García assumiu um país que vivia um “desborde popular”, segundo a conhecida formulação de Matos Mar. Do ponto de vista social, a intensa migração às cidades em um contexto de crise econômica e retração do Estado agravou o descompasso entre crescentes demandas sociais e econômicas populares, e as limitadas possibilidades de integração do Estado e do mercado. Em termos políticos, García pretendeu socavar a esquerda e neutralizar a direita, ao mesmo tempo em que lidava com o golpismo dos militares e a guerrilha no interior do país. No plano econômico, o líder aprista assumiu um país em depressão desde 1983, nos marcos da crise da dívida que assolava a região. Contrapondo‐se a seu antecessor, propôs uma política heterodoxa, mas que foi insuficiente para impedir enormes déficits em transações correntes, problema foi agravado pelo isolamento internacional do governo, que não conseguiu adesões à sua proposta de restringir o pagamento da dívida a 10% das receitas das exportações, ocasionando a ruptura do fmi e do bird com o país, ainda que na prática, esta meta não tenha sido cumprida. No conjunto, os problemas no balanço de pagamentos acentuados pela fuga de capitais agravaram a crise cambial e pressionaram a inflação, que logo derivou em uma hiperinflação. Chossudovsky critica a política econômica aprista nestas palavras: “O modelo econômico fora definido em termos técnicos rasteiros, sustentados por uma retórica populista: a Apra não tinha a base social nem a vontade política, sem falar no apoio popular organizado, para implementar reformas sociais e econômicas importantes e sustentáveis em áreas como reforma tributária, regionalização, reativação da agricultura e apoio às unidades de produção de pequena escala da economia informal.
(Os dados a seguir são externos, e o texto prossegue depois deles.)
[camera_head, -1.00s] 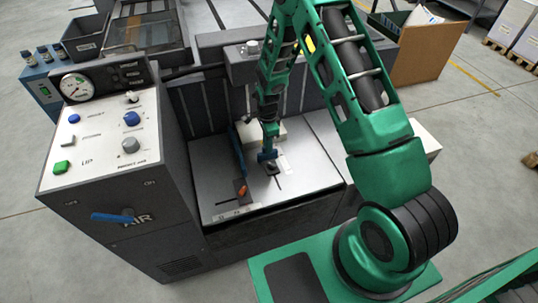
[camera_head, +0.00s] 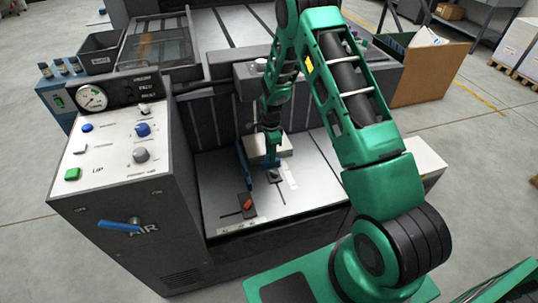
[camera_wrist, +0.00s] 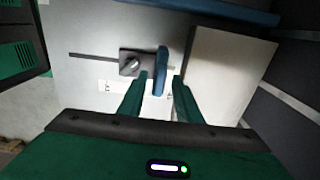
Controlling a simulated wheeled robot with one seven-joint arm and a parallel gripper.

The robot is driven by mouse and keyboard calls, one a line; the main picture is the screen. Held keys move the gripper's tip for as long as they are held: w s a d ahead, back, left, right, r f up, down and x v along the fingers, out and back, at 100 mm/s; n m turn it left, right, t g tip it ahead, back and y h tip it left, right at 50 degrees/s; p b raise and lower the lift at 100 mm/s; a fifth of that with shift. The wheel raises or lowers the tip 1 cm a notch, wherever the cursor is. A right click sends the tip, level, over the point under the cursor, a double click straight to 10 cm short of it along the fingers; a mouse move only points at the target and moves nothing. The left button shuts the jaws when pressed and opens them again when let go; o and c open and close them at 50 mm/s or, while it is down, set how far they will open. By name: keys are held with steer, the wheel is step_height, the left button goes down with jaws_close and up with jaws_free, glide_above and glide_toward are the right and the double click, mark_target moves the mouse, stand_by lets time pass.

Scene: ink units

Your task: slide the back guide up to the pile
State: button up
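The back guide is a blue upright plate (camera_wrist: 160,72) on a dark foot with a silver knob; its foot (camera_head: 275,175) also shows in the head view. My gripper (camera_wrist: 160,88) has its two green fingers on either side of the blue plate, with gaps visible on both sides. In the head view my gripper (camera_head: 271,150) is low over the metal table. The pile (camera_wrist: 225,75) is a pale block right of the plate in the wrist view, with a narrow gap between. It is partly hidden behind my arm in the head view (camera_head: 286,143).
A long blue guide (camera_head: 242,165) with an orange knob (camera_head: 248,203) stands left of the pile; a blue bar (camera_wrist: 215,10) crosses the top of the wrist view. A slot runs in the metal table (camera_head: 305,190). The control cabinet (camera_head: 120,170) stands left.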

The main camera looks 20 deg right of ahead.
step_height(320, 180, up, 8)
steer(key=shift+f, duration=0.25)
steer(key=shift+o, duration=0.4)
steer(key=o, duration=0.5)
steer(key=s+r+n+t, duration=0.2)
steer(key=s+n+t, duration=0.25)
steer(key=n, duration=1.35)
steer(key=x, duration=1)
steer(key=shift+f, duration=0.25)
Por trás de seu discurso populista, o governo da Apra não estava inclinado a tomar atitudes que contrariassem diretamente os interesses das elites econômicas”.9

Em meio às ambivalências do processo, a medida que selou a sorte do governo no plano econômico como no político, foi a súbita nacionalização do setor bancário em julho de 1987. Anunciada à revelia do grupo conhecido como os “12 apóstolos”, que congregava os mais poderosos empresários do país e servia como interlocutor do governo com este setor, a medida teve como principal efeito a “ressurreição instantânea da direita”, liderada pelo escritor Mario Vargas Llosa.10 Motivada por considerações políticas antes do que econômicas, a iniciativa foi obstaculizada por meios legais pelo setor financeiro, desencadeando uma disputa que levou o governo a abandonar o projeto. Como saldo, rompeu‐se definitivamente a confiança entre os negócios e García, acentuando de modo exponencial as dificuldades econômicas do governo: segundo o Banco Mundial, o pib decresceu 8.8% em 1988 e 14% em 1989; entre dezembro de 1987 e outubro de 1988, os salários reais no setor privado despencaram 52% em média, enquanto no setor público, a queda foi estimada em 62%; o poder de compra do salário mínimo caiu 49% entre julho de 1985 e julho de 1990; a inflação atingiu 1.700% em 1988, 2.800% em 1989 e 7.600% em 1990. Neste cenário, García perdeu o controle da agenda política nacional e em 1988 implementou a primeira tentativa de choque anti‐inflacionário, sem sucesso.11

Izquierda Unida foi um dos poucos segmentos sociais que defendeu publicamente a estatização dos bancos, convocando inclusive uma mobilização popular em Lima. Embora fosse uma proposta coerente com o programa histórico da esquerda, a defesa desta medida executada por um governo orientado por oportunismo político e não por uma pauta classista, e que se afundava em meio a contradições e corrupção, minou o prestígio político da iu. Em termos subjetivos, esta posição remete às ambivalências da esquerda na relação com o apra, partido que há muito não era progressista, mas que manejava motivos nacionalistas e sociais em um momento em que a conjuntura nacional se inclinava para a esquerda. No entanto, as expectativas de alternância presidencial rapidamente frustraram‐se, pois García desconsiderou o protocolo do ofício e interveio abertamente na campanha para a prefeitura de Lima em favor do candidato aprista, que derrotou Barrantes por estreita margem. Não obstante a derrota na capital, o número de votos obtidos pela iu em nível nacional cresceu em 1986, ratificando sua posição de força.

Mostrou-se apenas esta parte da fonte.